Vers le même temps, la comtesse de Trastamare, retenue prisonnière depuis plus d’une année à la suite de la prise de Toro, parvint à s’échapper et à gagner l’Aragon. Gomez Carrillo, majordome de don Henri, peu après la proclamation de la trêve de Tudela, avait adressé au roi de Castille des offres de soumission qui furent acceptées. Il revint à la cour, fut bien accueilli, et obtint même l’investiture de la ville de Tamariz, pour laquelle il se reconnut homme-lige du roi. Mais sa défection était feinte et n’avait d’autre but que de le rapprocher de la comtesse de Trastamare.
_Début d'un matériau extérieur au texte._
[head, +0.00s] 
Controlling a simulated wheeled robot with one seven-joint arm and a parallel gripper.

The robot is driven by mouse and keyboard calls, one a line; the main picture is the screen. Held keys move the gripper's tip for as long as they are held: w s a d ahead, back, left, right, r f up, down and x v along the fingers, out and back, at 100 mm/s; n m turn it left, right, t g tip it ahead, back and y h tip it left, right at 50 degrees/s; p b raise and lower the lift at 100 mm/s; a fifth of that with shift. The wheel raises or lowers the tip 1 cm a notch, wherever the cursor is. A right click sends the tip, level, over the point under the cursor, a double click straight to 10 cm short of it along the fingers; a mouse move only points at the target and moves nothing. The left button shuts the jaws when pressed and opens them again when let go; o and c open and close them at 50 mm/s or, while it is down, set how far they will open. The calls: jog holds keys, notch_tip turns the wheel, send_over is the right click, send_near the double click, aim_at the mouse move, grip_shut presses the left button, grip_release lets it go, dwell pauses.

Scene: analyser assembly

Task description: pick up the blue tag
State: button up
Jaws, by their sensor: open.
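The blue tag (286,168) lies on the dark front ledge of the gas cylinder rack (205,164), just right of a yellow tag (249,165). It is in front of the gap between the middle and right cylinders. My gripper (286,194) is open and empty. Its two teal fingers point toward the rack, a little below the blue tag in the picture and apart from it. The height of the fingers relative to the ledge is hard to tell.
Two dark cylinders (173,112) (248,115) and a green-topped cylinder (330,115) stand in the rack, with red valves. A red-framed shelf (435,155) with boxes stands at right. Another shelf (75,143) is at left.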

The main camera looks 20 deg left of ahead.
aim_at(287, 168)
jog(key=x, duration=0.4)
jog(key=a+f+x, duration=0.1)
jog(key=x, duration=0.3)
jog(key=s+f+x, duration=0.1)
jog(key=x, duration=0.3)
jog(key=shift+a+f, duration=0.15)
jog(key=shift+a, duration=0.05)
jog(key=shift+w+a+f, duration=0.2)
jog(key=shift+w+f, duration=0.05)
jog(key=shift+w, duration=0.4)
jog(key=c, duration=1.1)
Pendant qu’il affectait le plus grand zèle pour son nouveau maître, il préparait dans un profond secret la fuite de la captive, qu’il avait trouvé moyen d’instruire de ses véritables intentions. Dès qu’une occasion favorable se présenta, il disparut avec la Comtesse, enlevant ainsi au roi le plus important de ses otages et le plus compromis depuis l’alliance déclarée entre don Henri et Pierre IV[3].


V.

Le récit des événemens qui suivirent l’expédition de don Pèdre en Aragon ne m’a pas permis de rapporter à leur date ceux qui se passaient

  1. Zurita, p. 284 et suiv. — Hist. de Murcia, 124. — Carbonell, p. 185.
  2. Arch. gen. de Aragon., autografos. Segona Caixa.
  3. Ayala, p. 232.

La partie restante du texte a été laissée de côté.